Smart city is a city or a municipality that uses Information and Communication Technologies (ITC) to optimise city function and drive economic growth. It uses IoT and IoT-powered devices to enhance the quality of life for its citizens by improving accessibility, convenience and efficiency.

Benefits of Smart City

  • Improves Quality of Life

Smart city projects simplify life for its citizens while improving the quality of life.

Earlier, people would have to study bus routes beforehand in order to make a safe and accurate trip to their destination. However, in June 2019, Google maps launched its real time bus tracking system. This system not only shows when the bus is scheduled to arrive at what stop, it also informs travellers about other aspects like how crowded the bus is, is it accessible to people with disabilities, how the women’s section is utilised, etc. For densely populated countries like India, Google also uses machine learning to predict delays due to traffic.

  • Positive Impact on the Environment

Preservation of the environment essentially boils down to reduction of resource consumption coupled with promotion of sustainable systems. This is possible with smart cities, which is why they are believed to have a positive impact on the environment. As an example, connecting cars to the Internet and directing them on optimal routes reduces car driving time and CO2 emissions. This is projected to save “1.9 Gt of CO2 in five years“. Optimization of city-wide operations like water system, waste management system, traffic, public transportation, etc. leads to reduced wastage and a sustainable consumption of resources.

A great example of an environmentally sustainable smart city is Bhopal, India, which was ranked number 5 in the country.

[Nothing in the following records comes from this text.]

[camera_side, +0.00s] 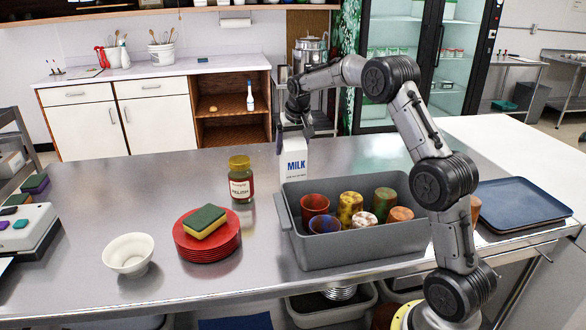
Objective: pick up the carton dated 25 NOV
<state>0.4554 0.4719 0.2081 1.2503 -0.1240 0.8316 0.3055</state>
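A white milk carton (294,163) with blue "MILK" lettering stands upright behind the grey bin's left back corner. The bin hides part of its base, and I cannot read a date on it. No other carton is in view. My gripper (294,133) points down at the carton's top, with its dark fingers on either side of the upper part. I cannot tell whether the fingers press on the carton or only surround it, nor whether the carton rests on the counter.
A grey bin (352,251) with several coloured cups stands in front of the carton. A jar (241,180) is to its left. Red plates (207,247) bear a sponge (205,221); a white bowl (129,254) is farther left. Blue trays (520,204) lie right. The counter's back left is clear.

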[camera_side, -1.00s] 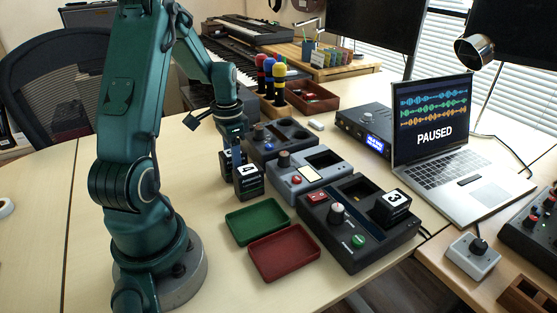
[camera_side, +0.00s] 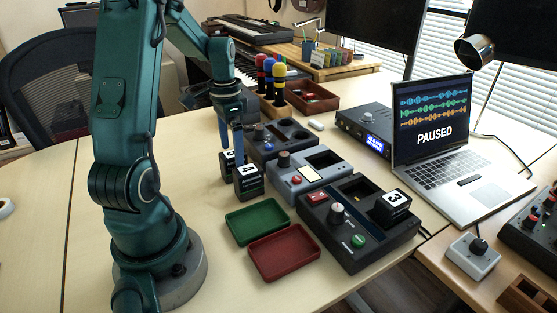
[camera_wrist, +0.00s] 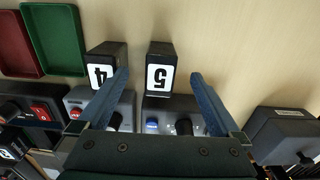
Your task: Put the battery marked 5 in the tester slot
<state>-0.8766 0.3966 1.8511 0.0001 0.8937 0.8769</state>
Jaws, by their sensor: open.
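The battery marked 5 (camera_wrist: 160,68) is a dark block with a white label, standing on the table. In the side view it shows only partly (camera_side: 227,163), behind the battery marked 4 (camera_side: 248,181). My gripper (camera_side: 231,150) is open above the battery marked 5. In the wrist view its blue fingers (camera_wrist: 160,86) lie either side of that battery, and the left finger is close to the battery marked 4 (camera_wrist: 103,68). A grey device (camera_side: 288,184) with a dark open recess stands beside them. Which device is the tester I cannot tell.
A black device (camera_side: 345,252) holds the battery marked 3 (camera_side: 393,205). A dark device with round wells (camera_side: 283,136) stands behind the grey one. Green (camera_side: 233,226) and red trays (camera_side: 259,268) lie in front.

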  • Better maintained Infrastructure

Infrastructure in cities deteriorates at a fast pace and needs huge investments to be maintained and repaired. With Iot, the system can collect and analyse infrastructure data and implement predictive maintenance to reduce cost and avoid dangerous situations. A study found that Seoul city, South Korea reduced its garbage collection cost by 83% by implementing a smart waste management solution.

Seoul city, South Korea reduced its garbage collection cost by 83% by implementing a smart waste management solution.

The money thus saved can then be used to improve other aspects of the city to enhance the quality of life for citizens.

Challenges Faced While Implementing IoT in City

  • Infrastructure

Smart cities use sensor technology to collect and analyse data. These sensors collect data on everything, throughout the day and night. This is a complicated infrastructure to integrate and a costly one to maintain. Even outside of this, cities struggle to replace or upgrade old infrastructure, so integrating a completely new one with limited funding is a real challenge. Other than that, the process of implementation can cause major inconveniences to the lives of the citizens.

  • Socially inclusive

The main objective of smart cities is to give the citizens a better quality of life. However, a lot of these citizens are not on the grid, so to speak. People living in rural, remote, or economically backward areas don’t have constant access to the network – More than 84 percent of the Indian population has access to a mobile phone, but only 43 percent has access to the internet.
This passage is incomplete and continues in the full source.